▶ _What to produce_: Your task is to print the material below exactly as presented.

>> BEGIN

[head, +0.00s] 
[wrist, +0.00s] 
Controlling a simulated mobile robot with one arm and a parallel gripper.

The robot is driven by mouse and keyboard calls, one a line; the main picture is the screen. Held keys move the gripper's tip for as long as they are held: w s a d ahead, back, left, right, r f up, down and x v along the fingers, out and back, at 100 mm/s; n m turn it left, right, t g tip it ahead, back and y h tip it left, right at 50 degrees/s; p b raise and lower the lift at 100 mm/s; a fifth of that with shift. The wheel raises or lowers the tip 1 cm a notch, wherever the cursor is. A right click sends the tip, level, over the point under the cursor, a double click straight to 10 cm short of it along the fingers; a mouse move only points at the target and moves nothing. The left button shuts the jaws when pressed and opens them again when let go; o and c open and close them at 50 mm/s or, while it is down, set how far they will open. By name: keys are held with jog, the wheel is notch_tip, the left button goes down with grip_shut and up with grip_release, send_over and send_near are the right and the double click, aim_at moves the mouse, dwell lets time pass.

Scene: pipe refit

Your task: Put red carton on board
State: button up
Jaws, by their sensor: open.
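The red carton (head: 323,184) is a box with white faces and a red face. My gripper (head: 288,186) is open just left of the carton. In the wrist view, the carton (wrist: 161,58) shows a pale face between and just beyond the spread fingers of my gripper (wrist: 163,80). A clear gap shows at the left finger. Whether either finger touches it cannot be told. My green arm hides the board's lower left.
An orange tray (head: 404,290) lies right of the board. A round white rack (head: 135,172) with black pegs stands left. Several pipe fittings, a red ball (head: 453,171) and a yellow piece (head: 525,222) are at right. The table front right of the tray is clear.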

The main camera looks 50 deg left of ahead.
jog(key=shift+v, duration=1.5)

>> END

▶ _Response_:
[head, +0.00s] 
[wrist, +0.00s] 
Controlling a simulated mobile robot with one arm and a parallel gripper.

The robot is driven by mouse and keyboard calls, one a line; the main picture is the screen. Held keys move the gripper's tip for as long as they are held: w s a d ahead, back, left, right, r f up, down and x v along the fingers, out and back, at 100 mm/s; n m turn it left, right, t g tip it ahead, back and y h tip it left, right at 50 degrees/s; p b raise and lower the lift at 100 mm/s; a fifth of that with shift. The wheel raises or lowers the tip 1 cm a notch, wherever the cursor is. A right click sends the tip, level, over the point under the cursor, a double click straight to 10 cm short of it along the fingers; a mouse move only points at the target and moves nothing. The left button shuts the jaws when pressed and opens them again when let go; o and c open and close them at 50 mm/s or, while it is down, set how far they will open. By name: keys are held with jog, the wheel is notch_tip, the left button goes down with grip_shut and up with grip_release, send_over and send_near are the right and the double click, aim_at moves the mouse, dwell lets time pass.

Scene: pipe refit

Your task: Put red carton on board
State: button up
Jaws, by their sensor: open.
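The red carton (head: 323,184) is a box with white faces and a red face. My gripper (head: 288,186) is open just left of the carton. In the wrist view, the carton (wrist: 161,58) shows a pale face between and just beyond the spread fingers of my gripper (wrist: 163,80). A clear gap shows at the left finger. Whether either finger touches it cannot be told. My green arm hides the board's lower left.
An orange tray (head: 404,290) lies right of the board. A round white rack (head: 135,172) with black pegs stands left. Several pipe fittings, a red ball (head: 453,171) and a yellow piece (head: 525,222) are at right. The table front right of the tray is clear.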

The main camera looks 50 deg left of ahead.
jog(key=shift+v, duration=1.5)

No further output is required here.